Podsądnego nie było na sali rozpraw.

Stefan W. odpowiadał za sfałszowanie wniosku z dnia 17 lipca 2022 roku do Sądu Okręgowego w Gdańsku o wycofanie aktu oskarżenia skierowanego przeciwko niemu i uchylenie tymczasowego aresztowania w ten sposób, że sporządził to pismo w całości własnoręcznie oraz podpisał się pod nim za prokurator Prokuratury Okręgowej w Gdańsku Agnieszkę Nickel–Rogowską.

Stefanowi W. zarzucono też podrobienie wniosku z dnia 17 lipca 2022 r. do Sądu Okręgowego w Gdańsku o uchylenie prowadzonego przeciwko niemu postępowania karnego w sprawie zabójstwa Pawła Adamowicza w ten sposób, że sporządził to pismo w całości własnoręcznie oraz podpisał się pod nim za posła na Sejm Rzeczypospolitej Polskiej Piotra Adamowicza, a następnie użył ww. dokumentów przed Sądem Okręgowym w Gdańsku.

Sędzia Karolina Kozłowska stwierdziła, że z uwagi na istotną wagę dokumentów, które zostały sfałszowane, a także miejsce gdzie zostały użyte, sąd uznał, że stopień społecznej szkodliwości czynu przekracza znacznie próg znikomości.

"W ocenie sądu stopień społecznej szkodliwości czynu zarzucanego oskarżonemu nie był mały. Zachowanie oskarżonego uderzyło bowiem w dobro o istotnym znaczeniu społecznym. Swoim zachowaniem godził w autorytet instytucji państwowych" - mówiła sędzia Kozłowska i podkreśliła, że wybierając ten rodzaj kary - grzywnę - sąd miał na względzie sytuację procesową oskarżonego, w której obecnie się znajduje - w przypadku uprawomocnienia się wyroku sądu okręgowego w sprawie zabójstwa prezydenta Gdańska - kara ograniczenia wolności nie byłaby w ogóle wykonana.
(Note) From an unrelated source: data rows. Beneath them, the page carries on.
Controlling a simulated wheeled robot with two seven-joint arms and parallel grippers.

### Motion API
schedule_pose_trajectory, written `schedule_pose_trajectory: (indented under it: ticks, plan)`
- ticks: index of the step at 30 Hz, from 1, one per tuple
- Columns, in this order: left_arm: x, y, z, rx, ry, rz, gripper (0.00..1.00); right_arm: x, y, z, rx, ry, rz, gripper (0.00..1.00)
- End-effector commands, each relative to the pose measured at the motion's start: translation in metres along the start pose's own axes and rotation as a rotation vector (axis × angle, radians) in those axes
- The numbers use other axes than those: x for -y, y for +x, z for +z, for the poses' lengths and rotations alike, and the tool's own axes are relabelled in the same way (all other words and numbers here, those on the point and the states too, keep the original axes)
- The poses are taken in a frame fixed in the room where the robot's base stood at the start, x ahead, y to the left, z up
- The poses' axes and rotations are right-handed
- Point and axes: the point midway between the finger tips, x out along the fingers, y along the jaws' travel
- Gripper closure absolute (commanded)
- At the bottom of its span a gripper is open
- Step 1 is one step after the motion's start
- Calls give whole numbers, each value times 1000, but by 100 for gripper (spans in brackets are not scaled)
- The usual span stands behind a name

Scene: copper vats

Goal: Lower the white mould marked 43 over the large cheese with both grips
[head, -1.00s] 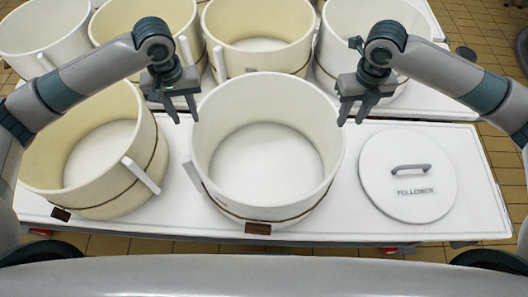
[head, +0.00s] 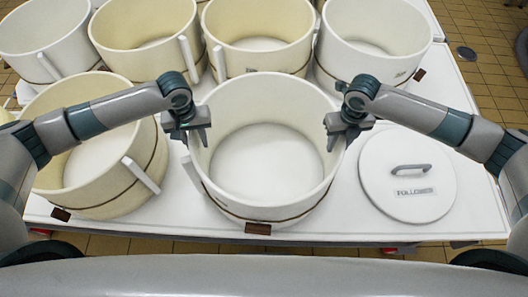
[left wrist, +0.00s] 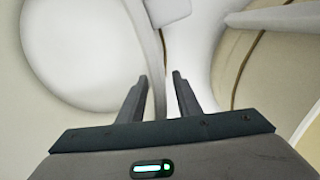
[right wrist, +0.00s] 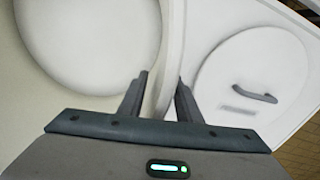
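A large whitish round mould (head: 265,190) with a brown band and brown tag stands in the front middle of the white table. I take it for the task's mould, though no 43 is readable. Its inside shows a plain pale floor, and I cannot make out a cheese. My left gripper (head: 198,137) is at its left rim, pointing down. My right gripper (head: 333,135) is at its right rim. In the left wrist view the open fingers (left wrist: 160,92) stand either side of the rim. In the right wrist view the fingers (right wrist: 158,92) are likewise apart, with the rim between them.
A cream mould (head: 100,205) stands close on the left. A round white lid (head: 408,200) with a grey handle, labelled FOLLOWER, lies on the right. Several moulds stand behind, one whitish (head: 372,58). Bare white table (head: 470,200) shows beside the lid.

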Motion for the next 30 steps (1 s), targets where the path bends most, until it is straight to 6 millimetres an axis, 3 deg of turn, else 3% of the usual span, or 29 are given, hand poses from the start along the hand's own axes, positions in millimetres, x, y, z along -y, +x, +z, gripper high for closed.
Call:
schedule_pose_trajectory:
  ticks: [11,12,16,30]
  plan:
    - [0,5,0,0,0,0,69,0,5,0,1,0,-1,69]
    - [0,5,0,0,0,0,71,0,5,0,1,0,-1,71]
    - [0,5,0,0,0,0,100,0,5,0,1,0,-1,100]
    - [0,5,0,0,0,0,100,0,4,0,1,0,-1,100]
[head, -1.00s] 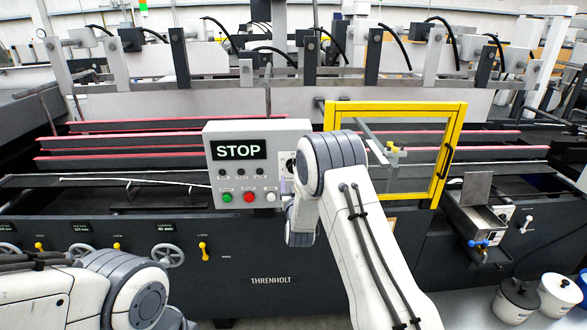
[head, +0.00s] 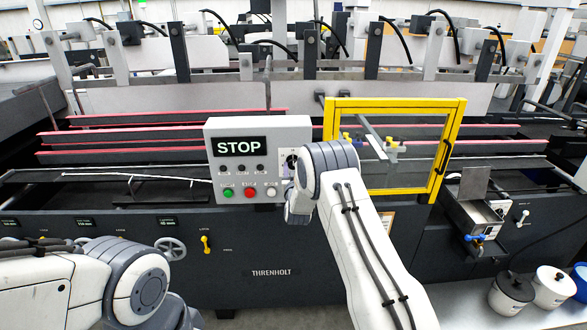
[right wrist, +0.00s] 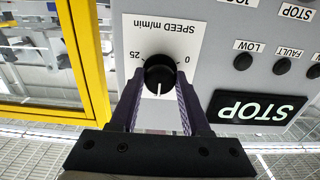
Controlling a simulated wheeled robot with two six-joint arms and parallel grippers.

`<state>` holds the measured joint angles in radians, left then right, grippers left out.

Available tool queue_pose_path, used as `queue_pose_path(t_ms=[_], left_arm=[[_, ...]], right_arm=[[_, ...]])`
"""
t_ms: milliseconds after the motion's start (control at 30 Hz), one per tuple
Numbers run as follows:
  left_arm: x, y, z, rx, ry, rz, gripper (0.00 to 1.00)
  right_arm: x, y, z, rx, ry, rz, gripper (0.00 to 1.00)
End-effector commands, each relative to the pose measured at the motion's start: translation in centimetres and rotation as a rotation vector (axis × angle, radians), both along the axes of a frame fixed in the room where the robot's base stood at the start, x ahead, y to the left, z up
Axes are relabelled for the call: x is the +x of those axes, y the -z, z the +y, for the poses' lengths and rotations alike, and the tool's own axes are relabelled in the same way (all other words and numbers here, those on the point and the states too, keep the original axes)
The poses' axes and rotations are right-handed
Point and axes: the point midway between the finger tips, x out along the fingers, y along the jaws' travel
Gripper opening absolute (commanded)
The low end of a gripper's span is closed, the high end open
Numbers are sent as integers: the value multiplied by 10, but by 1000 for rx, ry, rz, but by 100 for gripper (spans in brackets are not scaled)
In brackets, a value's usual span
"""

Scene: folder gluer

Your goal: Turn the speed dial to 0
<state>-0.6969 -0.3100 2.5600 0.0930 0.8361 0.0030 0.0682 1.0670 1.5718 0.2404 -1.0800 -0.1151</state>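The speed dial (right wrist: 160,76) is a black round knob with a white pointer line on a grey panel, seen upside down in the right wrist view. The 0 mark (right wrist: 180,60) is right of the dial, the 25 mark (right wrist: 136,56) left of it. The pointer points straight down in that picture, away from the SPEED label and about midway between both marks. My right gripper (right wrist: 160,84) has one dark finger on each side of the dial, tips close to its rim; I see no clear grip. In the head view the dial (head: 291,160) is partly beside my right arm. My left gripper is out of view.
The control box carries a lit STOP display (head: 239,147), with green (head: 228,192), red (head: 250,193) and white (head: 271,192) buttons below. A yellow-framed guard (head: 396,103) stands just right of the box. White pots (head: 552,286) stand at the lower right.

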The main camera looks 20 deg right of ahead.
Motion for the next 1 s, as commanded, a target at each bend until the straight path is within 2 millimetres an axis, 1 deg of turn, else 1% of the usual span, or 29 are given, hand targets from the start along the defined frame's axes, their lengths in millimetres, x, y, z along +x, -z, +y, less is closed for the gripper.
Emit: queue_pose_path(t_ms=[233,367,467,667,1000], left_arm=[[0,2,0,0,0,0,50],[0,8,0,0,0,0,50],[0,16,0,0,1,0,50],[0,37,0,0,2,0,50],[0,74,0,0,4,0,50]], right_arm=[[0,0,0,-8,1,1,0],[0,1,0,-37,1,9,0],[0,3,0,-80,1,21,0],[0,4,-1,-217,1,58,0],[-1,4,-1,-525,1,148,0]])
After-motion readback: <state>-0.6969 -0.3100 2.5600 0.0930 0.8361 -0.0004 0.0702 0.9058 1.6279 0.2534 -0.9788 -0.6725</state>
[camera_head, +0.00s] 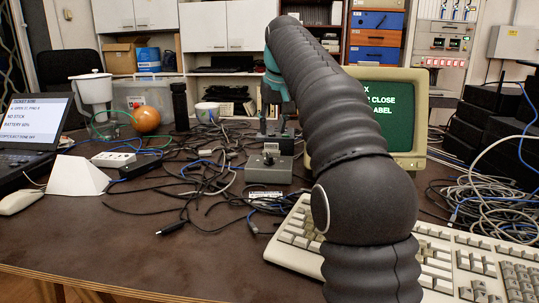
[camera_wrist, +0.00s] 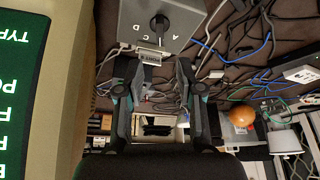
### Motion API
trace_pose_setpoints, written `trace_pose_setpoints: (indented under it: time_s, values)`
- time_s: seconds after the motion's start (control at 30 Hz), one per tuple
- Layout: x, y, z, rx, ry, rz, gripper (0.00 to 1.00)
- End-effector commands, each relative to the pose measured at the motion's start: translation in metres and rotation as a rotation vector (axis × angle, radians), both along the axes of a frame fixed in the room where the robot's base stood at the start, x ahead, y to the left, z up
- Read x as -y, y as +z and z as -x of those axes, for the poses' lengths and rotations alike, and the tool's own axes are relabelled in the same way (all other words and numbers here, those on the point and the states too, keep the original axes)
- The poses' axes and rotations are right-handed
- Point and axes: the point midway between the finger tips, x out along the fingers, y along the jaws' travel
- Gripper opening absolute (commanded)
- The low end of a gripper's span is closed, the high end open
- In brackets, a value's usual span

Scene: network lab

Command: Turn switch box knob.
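The grey switch box (camera_head: 268,169) sits on the cluttered table near the middle of the head view. Its dark knob (camera_head: 271,150) is on top. In the wrist view the box (camera_wrist: 190,22) is at the top edge, with its black knob (camera_wrist: 159,25) and letters A, C and D around it. My gripper (camera_wrist: 154,66) is open and empty in the wrist view. Its fingertips appear just below the box in that picture, apart from the knob. In the head view my gripper is small and partly hidden behind my arm.
A green-screen monitor (camera_head: 385,108) stands close right of the box, with a beige keyboard (camera_head: 440,262) in front. Tangled cables surround the box. A white pyramid (camera_head: 77,177), laptop (camera_head: 30,122) and orange ball (camera_head: 146,119) are at left. The front left tabletop is clear.

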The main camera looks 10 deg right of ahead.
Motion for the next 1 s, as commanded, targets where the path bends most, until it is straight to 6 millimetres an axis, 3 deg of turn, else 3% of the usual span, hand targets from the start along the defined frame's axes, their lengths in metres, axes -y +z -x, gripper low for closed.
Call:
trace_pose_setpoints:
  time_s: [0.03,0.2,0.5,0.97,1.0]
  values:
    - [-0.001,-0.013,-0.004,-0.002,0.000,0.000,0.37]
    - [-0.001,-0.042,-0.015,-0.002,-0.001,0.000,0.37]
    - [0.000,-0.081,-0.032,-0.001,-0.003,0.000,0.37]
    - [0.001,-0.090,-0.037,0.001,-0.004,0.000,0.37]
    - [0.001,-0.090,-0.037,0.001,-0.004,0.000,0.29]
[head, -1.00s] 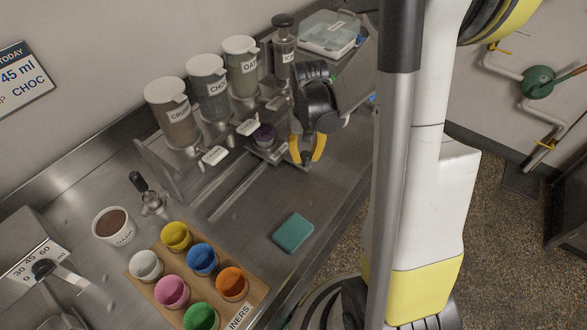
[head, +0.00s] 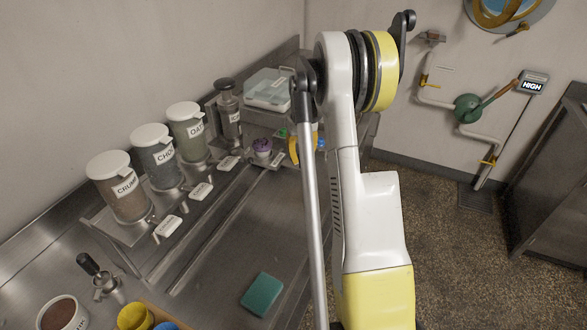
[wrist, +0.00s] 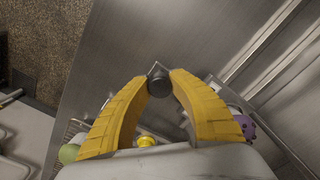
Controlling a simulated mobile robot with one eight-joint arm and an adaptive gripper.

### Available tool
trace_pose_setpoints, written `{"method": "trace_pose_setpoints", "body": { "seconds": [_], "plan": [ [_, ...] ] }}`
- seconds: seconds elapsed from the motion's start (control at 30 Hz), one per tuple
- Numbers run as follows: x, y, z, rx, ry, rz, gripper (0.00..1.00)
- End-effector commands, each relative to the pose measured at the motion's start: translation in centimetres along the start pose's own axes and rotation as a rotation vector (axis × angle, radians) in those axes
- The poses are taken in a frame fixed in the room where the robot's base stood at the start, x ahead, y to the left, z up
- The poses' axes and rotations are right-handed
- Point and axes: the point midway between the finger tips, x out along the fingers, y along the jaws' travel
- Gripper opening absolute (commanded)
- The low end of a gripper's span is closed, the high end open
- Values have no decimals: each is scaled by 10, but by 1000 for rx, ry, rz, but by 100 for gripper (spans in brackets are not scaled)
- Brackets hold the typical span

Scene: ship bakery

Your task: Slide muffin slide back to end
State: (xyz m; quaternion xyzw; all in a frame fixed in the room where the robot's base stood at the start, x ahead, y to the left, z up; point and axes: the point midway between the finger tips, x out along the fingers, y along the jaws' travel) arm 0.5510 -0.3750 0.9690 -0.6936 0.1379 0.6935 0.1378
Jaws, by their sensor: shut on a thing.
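The muffin slide (head: 278,159) is a small carriage with a pale label, near the far end of its rail (head: 213,228). A purple-topped muffin (head: 262,147) stands on it, by the foot of the icing dispenser. In the wrist view the muffin (wrist: 246,127) shows partly, beside the right finger. My gripper (wrist: 158,84) has its two yellow fingers closed on a dark round knob (wrist: 159,85), apparently the slide's handle. In the head view only one yellow finger shows clearly, just right of the muffin; my arm hides the rest.
Labelled dispensers (head: 123,190) with lever tabs line the back of the steel counter. A clear box (head: 270,90) stands at the far end. A teal sponge (head: 262,294) lies on the counter's open front part. A white tub (head: 62,314) is at the lower left.

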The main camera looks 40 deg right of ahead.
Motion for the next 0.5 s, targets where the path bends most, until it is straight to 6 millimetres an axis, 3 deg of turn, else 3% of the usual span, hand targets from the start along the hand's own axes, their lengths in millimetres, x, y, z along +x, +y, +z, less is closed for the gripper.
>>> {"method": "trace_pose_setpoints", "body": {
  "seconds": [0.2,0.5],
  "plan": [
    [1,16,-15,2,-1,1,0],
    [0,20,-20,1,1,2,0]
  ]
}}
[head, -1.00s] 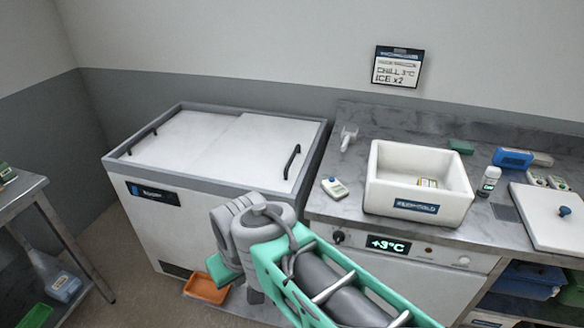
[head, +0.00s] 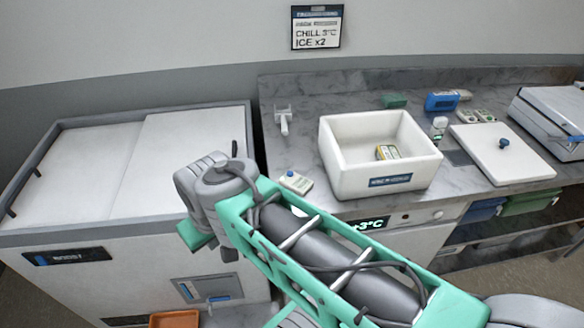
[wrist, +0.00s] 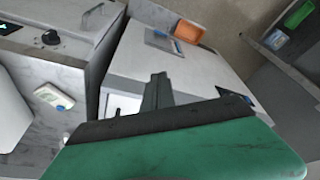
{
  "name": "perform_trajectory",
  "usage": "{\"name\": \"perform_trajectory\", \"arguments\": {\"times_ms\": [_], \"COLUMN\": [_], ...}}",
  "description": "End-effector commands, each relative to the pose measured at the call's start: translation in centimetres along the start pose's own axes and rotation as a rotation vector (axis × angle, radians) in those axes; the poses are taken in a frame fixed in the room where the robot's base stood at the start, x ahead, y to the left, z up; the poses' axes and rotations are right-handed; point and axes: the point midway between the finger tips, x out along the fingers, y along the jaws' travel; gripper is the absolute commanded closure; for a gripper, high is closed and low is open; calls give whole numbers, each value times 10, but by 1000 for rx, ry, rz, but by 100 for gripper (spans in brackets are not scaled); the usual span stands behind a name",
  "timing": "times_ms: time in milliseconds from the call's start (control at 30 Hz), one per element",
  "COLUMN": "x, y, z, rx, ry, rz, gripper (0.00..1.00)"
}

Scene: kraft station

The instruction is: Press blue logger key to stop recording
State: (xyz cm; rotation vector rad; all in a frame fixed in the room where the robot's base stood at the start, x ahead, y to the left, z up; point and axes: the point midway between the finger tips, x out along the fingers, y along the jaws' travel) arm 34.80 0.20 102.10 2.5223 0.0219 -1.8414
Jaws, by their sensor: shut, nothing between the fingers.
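A small white logger (head: 296,182) with a round blue key (head: 290,173) lies on the counter, left of the white box. In the wrist view the logger (wrist: 50,96) and its blue key (wrist: 60,108) are at the left. My gripper (wrist: 157,80) shows in the wrist view as dark fingers shut together, with nothing between them. It is apart from the logger, over the side of the chest freezer. In the head view my arm hides the fingers.
A lid with a blue knob (head: 503,143), a blue device (head: 441,101) and a white scoop (head: 283,121) are also on the counter. The chest freezer (head: 110,208) stands left. An orange tray (head: 174,319) is low down.

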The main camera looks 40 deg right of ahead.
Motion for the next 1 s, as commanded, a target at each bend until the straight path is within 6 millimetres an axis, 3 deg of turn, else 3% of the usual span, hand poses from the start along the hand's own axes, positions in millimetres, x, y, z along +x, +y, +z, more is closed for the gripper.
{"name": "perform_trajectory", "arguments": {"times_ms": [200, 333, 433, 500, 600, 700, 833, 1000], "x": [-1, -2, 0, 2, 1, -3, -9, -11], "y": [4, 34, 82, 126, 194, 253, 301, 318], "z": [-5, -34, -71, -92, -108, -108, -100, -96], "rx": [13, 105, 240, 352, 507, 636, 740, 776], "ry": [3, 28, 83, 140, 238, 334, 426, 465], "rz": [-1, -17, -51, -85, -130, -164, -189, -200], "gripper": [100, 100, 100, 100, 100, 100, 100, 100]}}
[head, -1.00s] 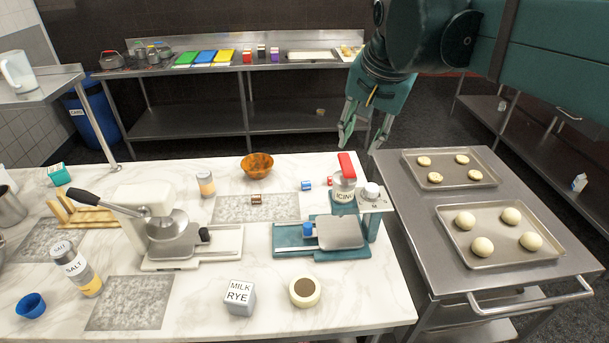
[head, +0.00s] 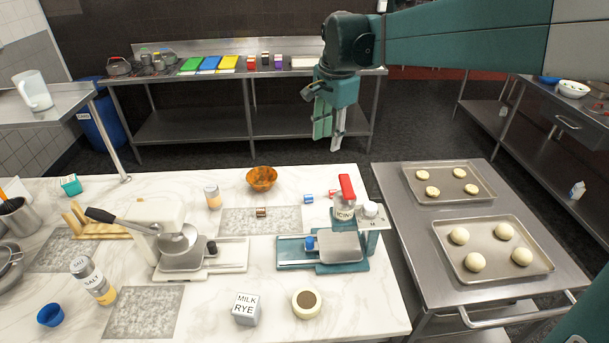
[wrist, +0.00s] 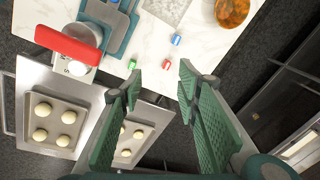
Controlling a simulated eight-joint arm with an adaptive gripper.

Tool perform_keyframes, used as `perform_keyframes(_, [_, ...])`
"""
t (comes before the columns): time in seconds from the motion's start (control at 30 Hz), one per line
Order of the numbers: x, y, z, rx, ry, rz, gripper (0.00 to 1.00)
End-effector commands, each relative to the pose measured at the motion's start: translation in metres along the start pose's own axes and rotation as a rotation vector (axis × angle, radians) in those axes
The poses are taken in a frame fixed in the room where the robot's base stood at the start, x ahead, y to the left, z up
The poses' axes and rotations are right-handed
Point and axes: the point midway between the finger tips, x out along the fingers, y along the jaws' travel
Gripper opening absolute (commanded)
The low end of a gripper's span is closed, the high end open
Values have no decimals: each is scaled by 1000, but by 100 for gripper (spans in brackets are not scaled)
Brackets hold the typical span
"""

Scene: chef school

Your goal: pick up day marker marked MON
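Small coloured markers lie on the marble counter. A blue one (head: 308,199) and a red one (head: 333,193) are behind the teal slicer; a brownish one (head: 261,212) lies on the grey mat. The wrist view shows the blue marker (wrist: 176,39), the red marker (wrist: 167,63) and a small green piece (wrist: 132,63) near the counter edge. No lettering is readable, so I cannot tell which is MON. My gripper (head: 328,140) is open and empty, pointing down above and beyond the counter's far edge. In the wrist view its fingers (wrist: 160,75) stand wide apart.
A steel cart (head: 405,225) with two dough trays is at right. A white slicer (head: 185,255) is at left.

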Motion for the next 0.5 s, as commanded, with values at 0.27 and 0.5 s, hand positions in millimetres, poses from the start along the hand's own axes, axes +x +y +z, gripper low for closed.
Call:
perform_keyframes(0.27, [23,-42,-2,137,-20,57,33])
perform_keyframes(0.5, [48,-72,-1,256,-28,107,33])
16 marca br. Sąd Okręgowy w Gdańsku skazał Stefana Wilmonta na dożywotnie więzienie za zabójstwo prezydenta Gdańska Pawła Adamowicza (Podczas odczytania wyroku sąd zdecydował, że m.in. z uwagi na publiczny charakter zbrodni i zainteresowanie sprawą opinii publicznej, można upublicznić dane i wizerunek Stefana Wilmonta w związku ze sprawą zabójstwa prezydenta Gdańska - dop. PAP).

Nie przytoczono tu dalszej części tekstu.